Angel Gurria, le secrétaire général de l'OCDE, réussira-t-il à calmer le jeu ? Dans sa réponse à une lettre envoyée par Steven Mnuchin mardi 3 décembre, qui elle-même contredisait des rumeurs lancées la veille par Bruno Le Maire, le patron de l'OCDE a déployé des trésors de diplomatie pour ramener les deux pays à la raison. "En ce moment critique et pour nous permettre de trouver la meilleure voie à suivre, je me demande si nous pourrions vous attirer à Paris pour rencontrer Bruno [Le Maire, ndlr] et moi-même dès que possible, idéalement avant Noël", a-t-il proposé à Steven Mnuchin.

Retour sur une semaine de tensions, juste avant une nouvelle réunion de l'OCDE lundi 9 décembre.

Episode 1 : Washington déclare la guerre commerciale à la France en représailles de la "taxe Gafa"

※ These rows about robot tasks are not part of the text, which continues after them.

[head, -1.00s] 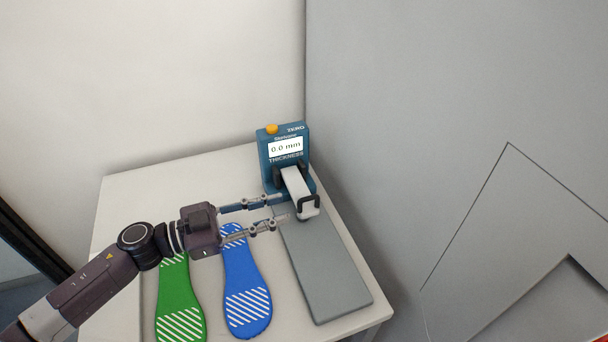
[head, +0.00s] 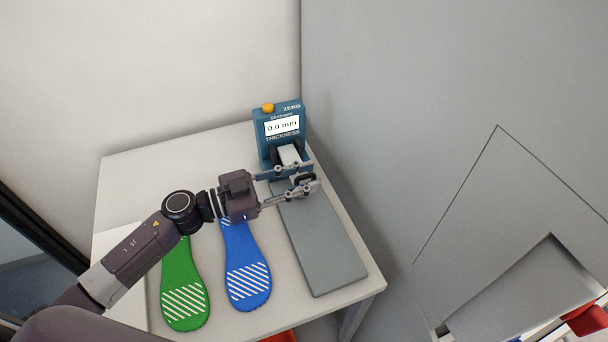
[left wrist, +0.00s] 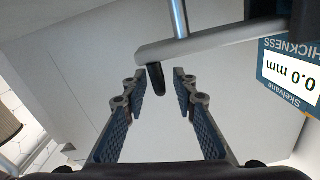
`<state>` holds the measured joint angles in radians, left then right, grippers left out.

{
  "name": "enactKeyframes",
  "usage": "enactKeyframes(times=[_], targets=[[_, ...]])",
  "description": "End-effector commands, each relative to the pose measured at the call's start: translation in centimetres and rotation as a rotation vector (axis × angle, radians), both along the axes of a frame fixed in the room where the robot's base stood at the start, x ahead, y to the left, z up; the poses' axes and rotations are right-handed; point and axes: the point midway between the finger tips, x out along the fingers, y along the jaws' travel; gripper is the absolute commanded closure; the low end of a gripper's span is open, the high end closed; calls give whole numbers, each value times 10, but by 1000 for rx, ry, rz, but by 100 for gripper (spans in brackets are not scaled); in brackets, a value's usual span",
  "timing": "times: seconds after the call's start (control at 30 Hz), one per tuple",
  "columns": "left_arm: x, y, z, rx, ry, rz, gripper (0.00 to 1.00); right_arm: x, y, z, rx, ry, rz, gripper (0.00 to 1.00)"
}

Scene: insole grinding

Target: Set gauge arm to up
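The blue thickness gauge (head: 280,134) stands at the back of the table, and its display reads 0.0 mm. Its pale gauge arm (head: 289,155) slopes forward and down, ending in a black handle (head: 303,180). My left gripper (head: 312,176) comes in from the left with its fingers on either side of the handle. In the left wrist view the fingers (left wrist: 160,88) are open, with the dark handle end (left wrist: 156,78) between the tips and a gap visible. The grey gauge arm (left wrist: 205,42) crosses above them. My right gripper is not in view.
A grey base plate (head: 322,250) extends forward from the gauge. A green insole (head: 184,285) and a blue insole (head: 243,265) lie left of it on the white table (head: 135,185). A grey wall panel (head: 440,90) rises close on the right.

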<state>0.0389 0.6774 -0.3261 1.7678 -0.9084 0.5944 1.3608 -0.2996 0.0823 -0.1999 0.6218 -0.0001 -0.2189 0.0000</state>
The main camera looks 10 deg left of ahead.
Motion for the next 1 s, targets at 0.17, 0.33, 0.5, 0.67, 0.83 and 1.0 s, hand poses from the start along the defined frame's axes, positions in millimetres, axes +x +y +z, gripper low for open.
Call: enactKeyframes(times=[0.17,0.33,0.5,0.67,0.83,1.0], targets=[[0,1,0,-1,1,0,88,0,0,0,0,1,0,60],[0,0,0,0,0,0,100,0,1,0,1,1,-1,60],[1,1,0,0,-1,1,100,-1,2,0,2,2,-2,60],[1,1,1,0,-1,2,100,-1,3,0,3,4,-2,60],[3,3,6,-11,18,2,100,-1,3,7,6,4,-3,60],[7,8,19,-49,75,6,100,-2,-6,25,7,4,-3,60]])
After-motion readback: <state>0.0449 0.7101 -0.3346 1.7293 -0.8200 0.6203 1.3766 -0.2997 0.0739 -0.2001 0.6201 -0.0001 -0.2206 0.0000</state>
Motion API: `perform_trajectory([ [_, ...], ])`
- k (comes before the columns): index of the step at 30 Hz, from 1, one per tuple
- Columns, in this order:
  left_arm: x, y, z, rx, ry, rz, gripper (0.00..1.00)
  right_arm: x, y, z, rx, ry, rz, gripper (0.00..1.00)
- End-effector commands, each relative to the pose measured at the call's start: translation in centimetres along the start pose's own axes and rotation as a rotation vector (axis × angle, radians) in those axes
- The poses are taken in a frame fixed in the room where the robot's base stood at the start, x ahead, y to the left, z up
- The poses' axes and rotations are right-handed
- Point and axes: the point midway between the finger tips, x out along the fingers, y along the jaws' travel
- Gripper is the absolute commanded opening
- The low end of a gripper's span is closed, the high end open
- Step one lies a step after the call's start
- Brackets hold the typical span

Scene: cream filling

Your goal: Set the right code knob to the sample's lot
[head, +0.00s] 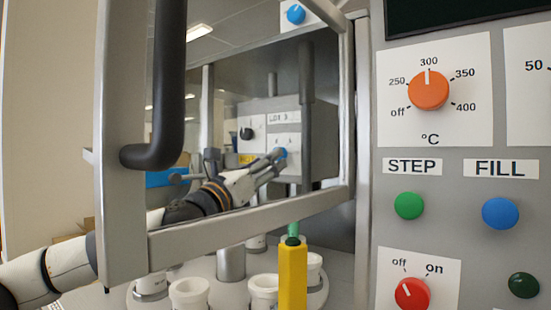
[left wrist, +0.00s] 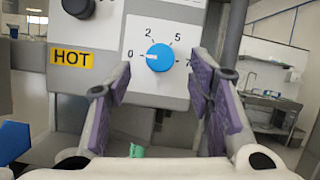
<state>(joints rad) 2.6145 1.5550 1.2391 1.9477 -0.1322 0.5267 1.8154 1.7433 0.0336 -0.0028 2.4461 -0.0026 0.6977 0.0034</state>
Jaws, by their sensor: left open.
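The blue code knob (left wrist: 159,57) sits on a white plate marked 0, 2, 5 and a partly hidden 7. Its white pointer mark points left, toward 0. My left gripper (left wrist: 161,67) is open, with one purple-padded finger on each side of the knob; I cannot tell whether they touch it. In the head view the left gripper (head: 275,162) reaches to the blue knob (head: 282,153) on the grey box behind the door frame. A small label (head: 284,117) above it seems to read LOT 3, but is blurred. My right gripper is out of view.
A black knob (left wrist: 78,8) sits up left of the blue one, above a yellow HOT label (left wrist: 72,58). The metal door frame (head: 250,225) crosses in front of my left arm. A yellow post (head: 292,278) and white cups (head: 190,291) stand below.

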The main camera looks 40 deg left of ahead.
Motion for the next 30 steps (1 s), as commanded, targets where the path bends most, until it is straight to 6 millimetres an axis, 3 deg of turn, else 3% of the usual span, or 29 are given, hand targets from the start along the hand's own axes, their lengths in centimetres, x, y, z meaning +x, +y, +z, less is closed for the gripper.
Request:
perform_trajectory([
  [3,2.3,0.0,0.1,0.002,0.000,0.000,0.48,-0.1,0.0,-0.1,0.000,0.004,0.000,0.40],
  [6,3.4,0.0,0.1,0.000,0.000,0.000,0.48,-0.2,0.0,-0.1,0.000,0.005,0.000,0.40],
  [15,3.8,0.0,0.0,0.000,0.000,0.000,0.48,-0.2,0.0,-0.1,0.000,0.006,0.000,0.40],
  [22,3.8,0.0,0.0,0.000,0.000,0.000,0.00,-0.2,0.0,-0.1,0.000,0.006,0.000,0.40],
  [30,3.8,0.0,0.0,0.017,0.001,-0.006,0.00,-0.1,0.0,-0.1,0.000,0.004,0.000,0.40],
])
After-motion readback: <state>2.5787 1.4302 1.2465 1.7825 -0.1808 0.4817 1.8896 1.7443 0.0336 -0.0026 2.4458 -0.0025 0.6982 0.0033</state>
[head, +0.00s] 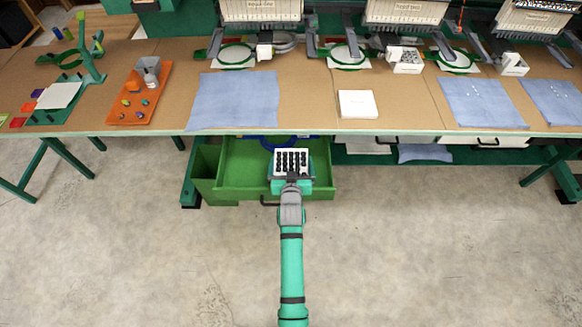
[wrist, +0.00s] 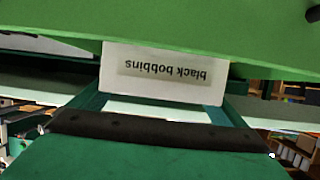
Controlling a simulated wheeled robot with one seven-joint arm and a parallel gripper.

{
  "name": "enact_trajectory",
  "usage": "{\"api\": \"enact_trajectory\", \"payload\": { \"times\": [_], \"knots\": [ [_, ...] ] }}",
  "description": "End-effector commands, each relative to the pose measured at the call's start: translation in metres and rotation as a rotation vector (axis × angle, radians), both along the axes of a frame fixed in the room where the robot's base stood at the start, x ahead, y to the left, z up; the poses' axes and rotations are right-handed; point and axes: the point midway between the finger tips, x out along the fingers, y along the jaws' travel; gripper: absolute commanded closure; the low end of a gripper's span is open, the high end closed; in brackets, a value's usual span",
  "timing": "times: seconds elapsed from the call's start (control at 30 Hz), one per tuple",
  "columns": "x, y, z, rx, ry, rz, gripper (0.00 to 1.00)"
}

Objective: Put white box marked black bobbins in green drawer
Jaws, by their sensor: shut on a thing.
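The white box (head: 291,158) holds rows of black bobbins, seen from above in the head view. In the wrist view the box (wrist: 165,72) shows its "black bobbins" label upside down. My gripper (head: 291,184) is shut on the box. The green drawer (head: 237,160) is pulled out under the table. The box appears over the right part of the drawer, and how high it is above the drawer floor is hard to tell. My gripper and the box hide part of the drawer's inside and front.
A blue round thing (head: 278,142) is at the back of the drawer, partly hidden by the box. The left part of the drawer is bare. The table edge (head: 400,132) overhangs the drawer's back. Another white box with dark contents (head: 406,60) stands on the table.

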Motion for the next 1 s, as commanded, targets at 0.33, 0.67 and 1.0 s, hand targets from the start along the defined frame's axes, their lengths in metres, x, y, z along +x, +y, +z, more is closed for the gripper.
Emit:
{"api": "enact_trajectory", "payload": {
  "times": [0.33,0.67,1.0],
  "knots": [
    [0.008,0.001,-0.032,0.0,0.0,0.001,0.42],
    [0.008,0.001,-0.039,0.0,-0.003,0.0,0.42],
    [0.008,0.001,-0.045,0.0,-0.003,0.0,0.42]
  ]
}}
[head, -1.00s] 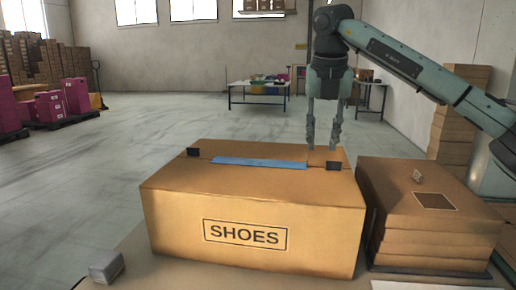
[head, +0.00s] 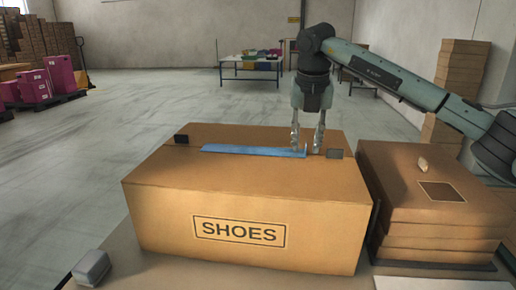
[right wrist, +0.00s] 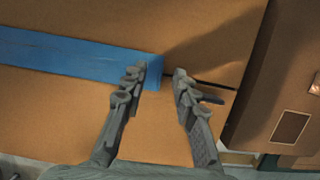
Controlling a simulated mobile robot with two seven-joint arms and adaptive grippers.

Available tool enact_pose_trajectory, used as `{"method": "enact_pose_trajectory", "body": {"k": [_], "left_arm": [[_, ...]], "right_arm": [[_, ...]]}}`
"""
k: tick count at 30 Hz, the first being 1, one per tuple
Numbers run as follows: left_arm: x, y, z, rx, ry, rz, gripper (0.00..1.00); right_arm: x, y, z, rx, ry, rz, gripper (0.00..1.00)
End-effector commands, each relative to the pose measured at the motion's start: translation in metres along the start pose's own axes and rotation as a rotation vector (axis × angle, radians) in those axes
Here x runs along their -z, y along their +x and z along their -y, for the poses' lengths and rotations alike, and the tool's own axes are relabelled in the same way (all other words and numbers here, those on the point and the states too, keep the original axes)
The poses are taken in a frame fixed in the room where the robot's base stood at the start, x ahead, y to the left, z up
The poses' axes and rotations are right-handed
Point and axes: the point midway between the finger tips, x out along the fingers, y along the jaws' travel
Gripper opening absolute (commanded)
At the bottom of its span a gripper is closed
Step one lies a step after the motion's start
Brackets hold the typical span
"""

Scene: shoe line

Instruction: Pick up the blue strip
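The blue strip (head: 250,151) lies across the top of the large cardboard box (head: 160,191) marked SHOES, along the seam of the lid. My right gripper (head: 307,152) points down at the strip's right end. Its two fingers are apart and nothing is clamped between them. In the right wrist view the strip (right wrist: 70,54) comes in from the left, and the left finger of the right gripper (right wrist: 160,72) overlaps its end; whether they touch I cannot tell. The right finger is past the end, over bare cardboard. My left gripper is out of view.
A stack of flat cartons (head: 400,225) stands close on the right. A small grey block (head: 91,267) is at the front left. Open floor lies behind.

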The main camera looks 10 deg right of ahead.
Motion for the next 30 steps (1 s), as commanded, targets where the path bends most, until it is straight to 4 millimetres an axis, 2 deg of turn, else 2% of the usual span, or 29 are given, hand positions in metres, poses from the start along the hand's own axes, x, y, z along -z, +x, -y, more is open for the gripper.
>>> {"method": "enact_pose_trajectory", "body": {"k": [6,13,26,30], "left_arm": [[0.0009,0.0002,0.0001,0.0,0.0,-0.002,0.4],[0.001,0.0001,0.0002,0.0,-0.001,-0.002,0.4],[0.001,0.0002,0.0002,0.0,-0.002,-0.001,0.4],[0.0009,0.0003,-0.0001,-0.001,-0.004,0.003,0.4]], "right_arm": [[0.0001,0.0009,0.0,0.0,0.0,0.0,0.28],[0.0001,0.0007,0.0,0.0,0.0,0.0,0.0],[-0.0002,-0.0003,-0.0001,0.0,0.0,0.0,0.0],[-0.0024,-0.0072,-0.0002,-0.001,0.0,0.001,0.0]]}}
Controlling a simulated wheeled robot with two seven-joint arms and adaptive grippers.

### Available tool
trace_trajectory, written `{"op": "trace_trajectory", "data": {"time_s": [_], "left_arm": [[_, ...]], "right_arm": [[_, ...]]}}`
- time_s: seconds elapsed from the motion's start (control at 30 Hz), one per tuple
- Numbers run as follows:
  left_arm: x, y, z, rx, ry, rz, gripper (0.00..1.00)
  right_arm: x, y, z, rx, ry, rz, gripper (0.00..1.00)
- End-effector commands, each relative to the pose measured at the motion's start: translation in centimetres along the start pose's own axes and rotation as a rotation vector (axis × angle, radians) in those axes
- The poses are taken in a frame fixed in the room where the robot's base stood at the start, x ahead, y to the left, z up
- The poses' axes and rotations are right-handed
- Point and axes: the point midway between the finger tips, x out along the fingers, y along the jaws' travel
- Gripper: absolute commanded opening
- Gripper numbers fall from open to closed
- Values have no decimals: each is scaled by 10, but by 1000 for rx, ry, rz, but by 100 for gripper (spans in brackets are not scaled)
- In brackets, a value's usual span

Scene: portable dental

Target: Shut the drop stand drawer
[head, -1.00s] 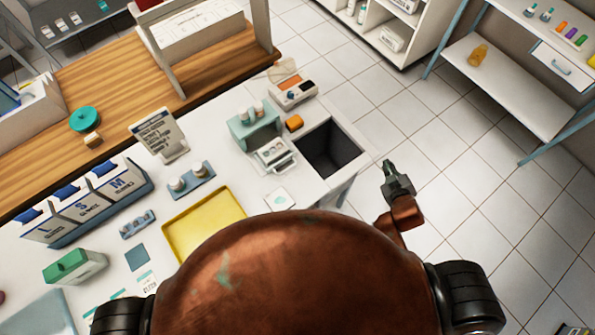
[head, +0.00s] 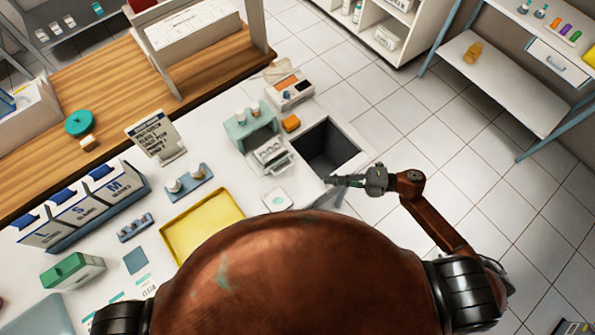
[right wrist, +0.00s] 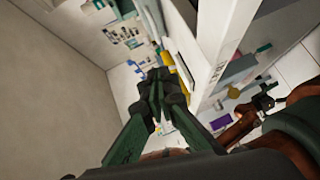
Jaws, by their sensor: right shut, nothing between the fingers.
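The drop stand (head: 250,127) is a small teal stand on the white counter, with small pale bottles on top. Its drawer (head: 272,155), a light tray with small items in it, sticks out at the front toward the lower right, so it is open. My right gripper (head: 332,181) is shut and empty. It points left, at the near edge of the dark counter opening, right of and apart from the drawer. Its closed fingers show in the right wrist view (right wrist: 160,88). A rust-brown arm with a dark gripper (right wrist: 264,102) there looks like my left; its jaws are too small to read.
A dark square opening (head: 325,150) lies right of the drawer. A small white card (head: 278,200) and a yellow tray (head: 203,226) are nearer. Open floor lies to the right.

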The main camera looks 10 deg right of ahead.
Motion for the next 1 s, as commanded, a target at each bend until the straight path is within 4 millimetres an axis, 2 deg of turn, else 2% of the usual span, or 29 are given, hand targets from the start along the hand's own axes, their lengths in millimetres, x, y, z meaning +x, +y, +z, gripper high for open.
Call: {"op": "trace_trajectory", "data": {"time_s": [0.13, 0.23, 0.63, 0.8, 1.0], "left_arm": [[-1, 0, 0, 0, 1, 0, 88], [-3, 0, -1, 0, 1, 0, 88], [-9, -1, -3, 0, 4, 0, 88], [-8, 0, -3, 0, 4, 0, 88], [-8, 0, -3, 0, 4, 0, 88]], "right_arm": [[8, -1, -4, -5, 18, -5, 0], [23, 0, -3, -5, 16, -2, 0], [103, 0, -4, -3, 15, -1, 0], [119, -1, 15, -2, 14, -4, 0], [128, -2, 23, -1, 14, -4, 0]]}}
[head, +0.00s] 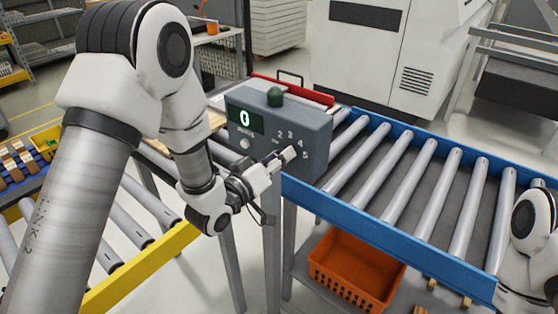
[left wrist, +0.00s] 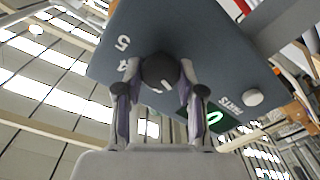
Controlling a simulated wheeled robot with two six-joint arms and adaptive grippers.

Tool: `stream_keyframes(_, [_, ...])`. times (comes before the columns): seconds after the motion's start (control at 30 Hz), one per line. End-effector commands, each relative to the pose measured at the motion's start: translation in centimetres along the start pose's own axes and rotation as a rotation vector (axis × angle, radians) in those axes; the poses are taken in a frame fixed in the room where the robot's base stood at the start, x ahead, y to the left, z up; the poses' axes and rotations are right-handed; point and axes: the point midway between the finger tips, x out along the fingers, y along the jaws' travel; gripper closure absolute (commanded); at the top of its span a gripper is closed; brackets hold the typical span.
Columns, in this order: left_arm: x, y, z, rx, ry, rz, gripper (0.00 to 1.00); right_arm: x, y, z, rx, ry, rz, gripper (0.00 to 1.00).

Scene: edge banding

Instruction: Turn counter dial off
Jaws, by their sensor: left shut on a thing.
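The counter (head: 310,128) is a grey-blue box with a green dome on top and a lit display (head: 245,118) reading 0. Its face carries numerals around the dial, 2 to 5 being readable. My left gripper (head: 283,158) is at the face, largely covering the dial in the head view. In the left wrist view the dark round dial (left wrist: 158,70) sits between the two fingers of the left gripper (left wrist: 160,82), which are shut on it. A pale mark shows on the dial; which label it points at I cannot tell. My right gripper is out of view.
A roller conveyor (head: 400,170) with blue rails runs right of the counter. An orange crate (head: 355,270) stands on the shelf below it. A yellow-railed conveyor (head: 140,270) lies at left. A white button (head: 244,144) is on the counter's face, left of the dial.

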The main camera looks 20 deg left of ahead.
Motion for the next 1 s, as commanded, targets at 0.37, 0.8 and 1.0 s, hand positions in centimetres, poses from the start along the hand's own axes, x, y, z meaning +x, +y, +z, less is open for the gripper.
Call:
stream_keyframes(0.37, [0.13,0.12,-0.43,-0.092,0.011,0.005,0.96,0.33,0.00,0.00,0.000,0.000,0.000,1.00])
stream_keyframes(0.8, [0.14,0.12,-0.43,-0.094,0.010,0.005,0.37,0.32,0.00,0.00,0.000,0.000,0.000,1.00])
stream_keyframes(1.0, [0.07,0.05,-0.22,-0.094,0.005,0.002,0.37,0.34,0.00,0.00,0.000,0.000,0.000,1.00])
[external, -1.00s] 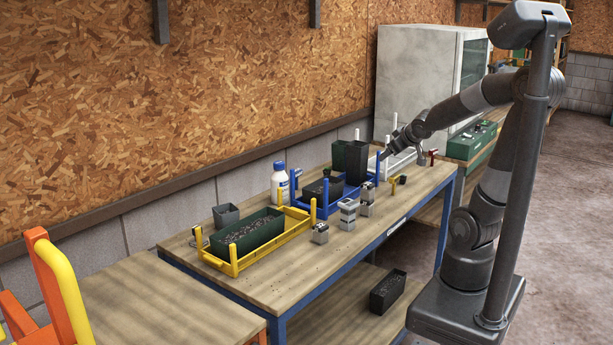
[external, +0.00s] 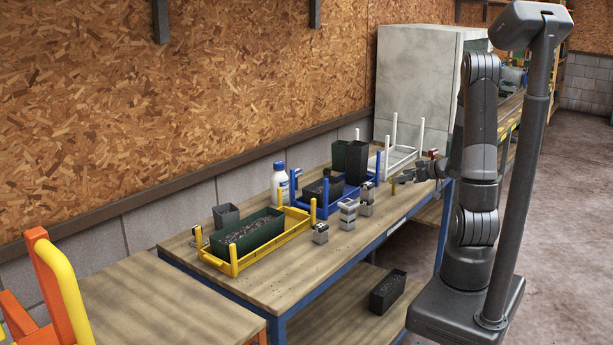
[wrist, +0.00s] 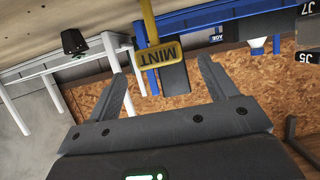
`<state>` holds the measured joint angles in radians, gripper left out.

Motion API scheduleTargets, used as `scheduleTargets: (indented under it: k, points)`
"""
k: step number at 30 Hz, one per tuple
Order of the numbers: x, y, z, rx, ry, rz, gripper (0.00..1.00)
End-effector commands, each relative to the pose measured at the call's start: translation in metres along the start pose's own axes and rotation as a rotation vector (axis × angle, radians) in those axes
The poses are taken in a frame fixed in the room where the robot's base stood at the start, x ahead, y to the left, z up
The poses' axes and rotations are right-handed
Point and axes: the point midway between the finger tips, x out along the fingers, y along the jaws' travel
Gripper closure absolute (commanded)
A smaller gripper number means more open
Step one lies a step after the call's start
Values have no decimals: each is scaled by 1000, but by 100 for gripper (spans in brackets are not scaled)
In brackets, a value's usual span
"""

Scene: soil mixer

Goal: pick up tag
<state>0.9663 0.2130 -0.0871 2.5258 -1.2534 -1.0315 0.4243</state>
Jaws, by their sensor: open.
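The yellow tag (wrist: 160,57) with "MINT" on it and a yellow stem shows in the wrist view, ahead of my gripper (wrist: 161,67). My gripper is open, one finger to each side of the tag in that view, with nothing held. I cannot tell how deep the tag lies between the fingers. In the external view my gripper (external: 397,179) is low at the table's right front edge. It hides most of the tag there.
A blue rack (external: 316,208) with dark pots stands left of my gripper. A white rack (external: 403,157) is behind it. Grey blocks (external: 347,215) stand along the front. A yellow rack (external: 222,267) holds a soil-filled planter.

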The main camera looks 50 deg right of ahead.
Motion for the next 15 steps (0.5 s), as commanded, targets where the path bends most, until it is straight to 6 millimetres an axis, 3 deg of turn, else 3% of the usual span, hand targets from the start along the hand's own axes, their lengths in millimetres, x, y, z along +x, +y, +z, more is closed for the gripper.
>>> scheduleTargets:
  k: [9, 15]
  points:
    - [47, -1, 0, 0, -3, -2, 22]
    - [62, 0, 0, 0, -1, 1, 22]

Les relations bilatérales entre la France et les Etats-Unis se sont subitement dégradées la semaine dernière, lorsque Bob Lighthizer, le représentant du président américain pour les affaires commerciales (USTR), a prévenu que des sanctions commerciales contre la France seraient bientôt annoncées, sous la forme de droits de douanes additionnels sur une série de produits français.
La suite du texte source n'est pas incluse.